Objective: Copy each line of the material below that includes the string "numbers".

Recorded data:
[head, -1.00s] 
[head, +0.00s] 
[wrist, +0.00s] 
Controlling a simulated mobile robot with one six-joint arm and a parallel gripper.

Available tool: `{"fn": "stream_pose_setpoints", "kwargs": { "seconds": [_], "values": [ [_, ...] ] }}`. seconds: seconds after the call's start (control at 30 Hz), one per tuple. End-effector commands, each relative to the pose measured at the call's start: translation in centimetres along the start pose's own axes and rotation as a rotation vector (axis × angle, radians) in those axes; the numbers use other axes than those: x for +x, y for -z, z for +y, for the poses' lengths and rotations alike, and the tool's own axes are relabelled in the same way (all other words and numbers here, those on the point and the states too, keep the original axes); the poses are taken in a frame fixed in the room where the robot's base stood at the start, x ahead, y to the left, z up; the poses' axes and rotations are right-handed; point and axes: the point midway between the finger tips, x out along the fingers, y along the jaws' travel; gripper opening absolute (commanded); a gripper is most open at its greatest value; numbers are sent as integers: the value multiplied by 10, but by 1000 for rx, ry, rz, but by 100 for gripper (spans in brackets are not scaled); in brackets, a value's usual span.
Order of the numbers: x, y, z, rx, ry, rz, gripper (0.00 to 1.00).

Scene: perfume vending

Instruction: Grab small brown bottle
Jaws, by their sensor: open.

Response to this task:
Available tool: `{"fn": "stream_pose_setpoints", "kwargs": { "seconds": [_], "values": [ [_, ...] ] }}`. seconds: seconds after the call's start (control at 30 Hz), one per tuple. End-effector commands, each relative to the pose measured at the call's start: translation in centimetres along the start pose's own axes and rotation as a rotation vector (axis × angle, radians) in those axes; the numbers use other axes than those: x for +x, y for -z, z for +y, for the poses' lengths and rotations alike, and the tool's own axes are relabelled in the same way (all other words and numbers here, those on the point and the states too, keep the original axes); the poses are taken in a frame fixed in the room where the robot's base stood at the start, x ahead, y to the left, z up; the poses' axes and rotations are right-handed; point and axes: the point midway between the finger tips, x out along the fingers, y along the jaws' travel; gripper opening absolute (commanded); a gripper is most open at its greatest value; numbers are sent as integers: the value multiplied by 10, but by 1000 for rx, ry, rz, but by 100 for gripper (spans in brackets are not scaled); in brackets, a value's usual span.
Order of the numbers: x, y, z, rx, ry, rz, gripper (0.00 to 1.00).

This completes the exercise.